## start INPUT DATA

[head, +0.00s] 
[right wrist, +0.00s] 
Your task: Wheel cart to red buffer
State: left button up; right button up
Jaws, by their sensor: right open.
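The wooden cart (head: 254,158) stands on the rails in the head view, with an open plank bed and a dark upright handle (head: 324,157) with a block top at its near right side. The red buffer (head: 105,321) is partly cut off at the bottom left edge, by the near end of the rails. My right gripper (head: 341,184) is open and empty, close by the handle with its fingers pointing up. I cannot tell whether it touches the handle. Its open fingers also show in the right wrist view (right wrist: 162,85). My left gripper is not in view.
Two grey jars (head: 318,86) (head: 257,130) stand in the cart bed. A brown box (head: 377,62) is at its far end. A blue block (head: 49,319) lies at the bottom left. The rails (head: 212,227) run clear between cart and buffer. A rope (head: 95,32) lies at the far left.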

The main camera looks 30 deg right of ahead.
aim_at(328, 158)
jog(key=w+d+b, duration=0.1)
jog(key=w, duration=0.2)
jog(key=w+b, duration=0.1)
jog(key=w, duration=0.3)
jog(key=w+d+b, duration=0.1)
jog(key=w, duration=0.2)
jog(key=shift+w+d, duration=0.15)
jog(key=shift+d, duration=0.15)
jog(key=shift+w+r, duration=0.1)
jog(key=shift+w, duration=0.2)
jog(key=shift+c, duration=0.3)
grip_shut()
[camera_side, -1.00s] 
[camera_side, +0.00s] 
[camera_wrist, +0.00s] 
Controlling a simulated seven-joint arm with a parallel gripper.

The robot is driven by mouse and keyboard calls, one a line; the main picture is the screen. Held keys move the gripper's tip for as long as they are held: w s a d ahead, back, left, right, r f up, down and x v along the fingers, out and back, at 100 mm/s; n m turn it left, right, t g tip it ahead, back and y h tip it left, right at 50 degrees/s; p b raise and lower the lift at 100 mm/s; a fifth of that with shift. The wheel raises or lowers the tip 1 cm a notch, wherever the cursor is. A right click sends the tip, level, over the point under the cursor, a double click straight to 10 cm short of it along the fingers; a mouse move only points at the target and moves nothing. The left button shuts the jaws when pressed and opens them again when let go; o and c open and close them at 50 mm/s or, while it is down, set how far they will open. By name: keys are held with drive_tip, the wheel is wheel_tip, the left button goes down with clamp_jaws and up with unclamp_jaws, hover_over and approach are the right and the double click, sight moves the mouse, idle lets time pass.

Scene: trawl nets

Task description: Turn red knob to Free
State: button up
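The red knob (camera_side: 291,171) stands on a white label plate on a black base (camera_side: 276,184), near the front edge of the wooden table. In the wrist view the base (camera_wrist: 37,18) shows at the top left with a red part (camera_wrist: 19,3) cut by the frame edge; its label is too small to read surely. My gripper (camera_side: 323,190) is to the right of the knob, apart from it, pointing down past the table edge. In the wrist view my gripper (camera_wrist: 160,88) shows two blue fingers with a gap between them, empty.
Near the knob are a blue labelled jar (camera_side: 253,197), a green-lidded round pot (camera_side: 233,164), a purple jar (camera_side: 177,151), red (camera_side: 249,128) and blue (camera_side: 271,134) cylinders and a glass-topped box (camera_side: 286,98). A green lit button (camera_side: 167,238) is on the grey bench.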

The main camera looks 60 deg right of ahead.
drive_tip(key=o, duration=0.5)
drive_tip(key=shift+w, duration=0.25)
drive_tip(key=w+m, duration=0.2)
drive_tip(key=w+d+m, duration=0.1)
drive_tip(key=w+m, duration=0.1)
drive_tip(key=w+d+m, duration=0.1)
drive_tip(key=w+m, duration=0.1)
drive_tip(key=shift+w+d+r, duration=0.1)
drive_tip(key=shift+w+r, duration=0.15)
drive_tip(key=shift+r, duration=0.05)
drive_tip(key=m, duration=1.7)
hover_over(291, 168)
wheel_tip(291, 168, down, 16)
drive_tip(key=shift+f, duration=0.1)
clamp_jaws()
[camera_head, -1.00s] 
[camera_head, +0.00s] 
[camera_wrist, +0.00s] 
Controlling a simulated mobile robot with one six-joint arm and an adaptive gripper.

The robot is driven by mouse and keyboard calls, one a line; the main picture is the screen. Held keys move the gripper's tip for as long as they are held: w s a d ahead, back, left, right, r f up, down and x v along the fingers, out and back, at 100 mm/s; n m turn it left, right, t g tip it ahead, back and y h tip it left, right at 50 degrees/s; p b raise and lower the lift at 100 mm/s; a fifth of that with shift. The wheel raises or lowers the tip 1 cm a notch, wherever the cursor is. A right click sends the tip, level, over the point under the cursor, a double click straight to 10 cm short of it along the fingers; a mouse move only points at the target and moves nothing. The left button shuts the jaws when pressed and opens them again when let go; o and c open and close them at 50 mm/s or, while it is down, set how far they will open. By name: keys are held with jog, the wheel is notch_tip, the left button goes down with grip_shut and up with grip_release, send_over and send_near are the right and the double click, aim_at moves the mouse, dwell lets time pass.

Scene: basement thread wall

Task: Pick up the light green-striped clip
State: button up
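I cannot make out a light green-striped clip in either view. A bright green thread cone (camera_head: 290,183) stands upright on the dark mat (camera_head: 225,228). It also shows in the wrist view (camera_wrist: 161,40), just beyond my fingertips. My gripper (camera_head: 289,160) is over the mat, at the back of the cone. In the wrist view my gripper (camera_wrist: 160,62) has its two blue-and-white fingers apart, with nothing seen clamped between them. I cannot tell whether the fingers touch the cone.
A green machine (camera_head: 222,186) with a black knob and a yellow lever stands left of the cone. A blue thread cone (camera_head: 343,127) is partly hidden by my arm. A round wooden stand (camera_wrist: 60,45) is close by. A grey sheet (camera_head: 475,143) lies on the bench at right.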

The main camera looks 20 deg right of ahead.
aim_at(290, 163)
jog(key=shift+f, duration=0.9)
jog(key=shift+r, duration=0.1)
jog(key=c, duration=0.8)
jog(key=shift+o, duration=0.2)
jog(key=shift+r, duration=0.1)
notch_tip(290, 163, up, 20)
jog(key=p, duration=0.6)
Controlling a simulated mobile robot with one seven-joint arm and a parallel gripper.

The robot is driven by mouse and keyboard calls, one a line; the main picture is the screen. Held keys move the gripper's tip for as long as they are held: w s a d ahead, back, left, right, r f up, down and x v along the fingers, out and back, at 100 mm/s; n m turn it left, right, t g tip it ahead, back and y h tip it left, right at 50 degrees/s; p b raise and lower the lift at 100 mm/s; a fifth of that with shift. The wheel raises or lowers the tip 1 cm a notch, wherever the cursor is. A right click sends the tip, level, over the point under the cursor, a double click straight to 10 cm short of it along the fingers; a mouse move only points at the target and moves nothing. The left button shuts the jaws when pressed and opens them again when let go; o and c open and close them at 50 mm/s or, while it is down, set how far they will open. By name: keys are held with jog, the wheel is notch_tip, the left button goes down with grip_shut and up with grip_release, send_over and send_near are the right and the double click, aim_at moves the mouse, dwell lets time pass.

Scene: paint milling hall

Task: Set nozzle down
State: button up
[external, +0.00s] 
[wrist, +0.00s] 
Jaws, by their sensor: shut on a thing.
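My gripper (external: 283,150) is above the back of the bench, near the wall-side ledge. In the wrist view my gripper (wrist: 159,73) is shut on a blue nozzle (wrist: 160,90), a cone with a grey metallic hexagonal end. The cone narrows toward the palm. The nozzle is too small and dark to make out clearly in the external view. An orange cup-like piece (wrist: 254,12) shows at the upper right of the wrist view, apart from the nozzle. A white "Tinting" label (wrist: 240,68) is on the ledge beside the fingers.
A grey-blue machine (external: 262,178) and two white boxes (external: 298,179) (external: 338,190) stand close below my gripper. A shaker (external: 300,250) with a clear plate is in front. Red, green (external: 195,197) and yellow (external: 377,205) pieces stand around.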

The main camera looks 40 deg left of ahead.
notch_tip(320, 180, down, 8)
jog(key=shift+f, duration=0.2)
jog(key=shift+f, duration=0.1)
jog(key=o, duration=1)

## end INPUT DATA

**THE TASK:** Sift the material for lines with the string "joint". Copy each one found.

**CORRECT RESULT:**
Controlling a simulated seven-joint arm with a parallel gripper.
Controlling a simulated mobile robot with one six-joint arm and an adaptive gripper.
Controlling a simulated mobile robot with one seven-joint arm and a parallel gripper.

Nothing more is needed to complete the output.